The first big London lottery-funded arts project to be completed, the Sadler's Wells Theatre, has announced that it will ban smoking in its rebuilt building. Dancers, however, will be allowed to smoke - in a specially designated "sin-bin". Rambert Dance, Britain's foremost contemporary dance company, will be the first to test the new facilities. The new stage provides a performance area bigger than both Covent Garden and the Coliseum.

Look on the Sonny side

A movie about the 1960s singing duo, Sonny and Cher, attracted dozens of hopefuls to Times Square last week. Scores of would-be Chers, in feather boas and tight trousers, and a handful of Sonnys, with droopy moustaches, arrived to audition for the television film, which will be based on the late Sonny Bono's 1991 biography and called And the Beat Goes on: the Sonny and Cher story. Auditions are also being held in Los Angeles and Chicago.

Coming soon to a home near you

Cable and Wireless Communications plc have unveiled an interactive television service to compete with British Interactive Broadcasting.
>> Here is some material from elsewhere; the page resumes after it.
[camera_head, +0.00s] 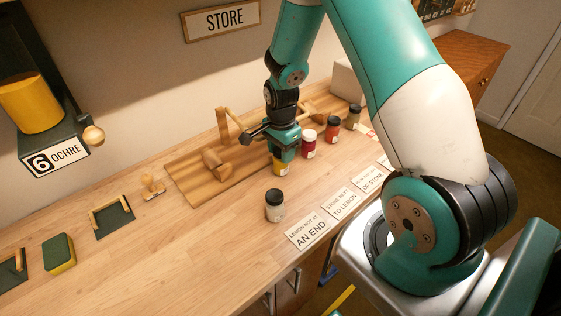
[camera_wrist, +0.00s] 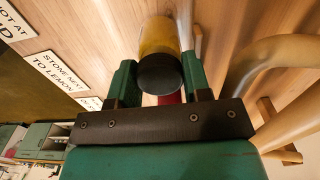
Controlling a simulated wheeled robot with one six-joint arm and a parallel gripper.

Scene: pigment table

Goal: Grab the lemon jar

The new service, TV Mall, will be based on Internet technology and aims to provide high- speed retail, 200-channel digital TV, entertainment and information. Cable and Wireless are looking to take a substantial share of this burgeoning market, which is expected to be worth pounds 7 billion by 2008.

Rediscovered masterpiece

An oil painting by the French artist Jacques Joseph Tissot has been recovered by police in Auckland, New Zealand, after it was stolen from the Auckland Art Gallery on 9 August. Its value is estimated at $1m.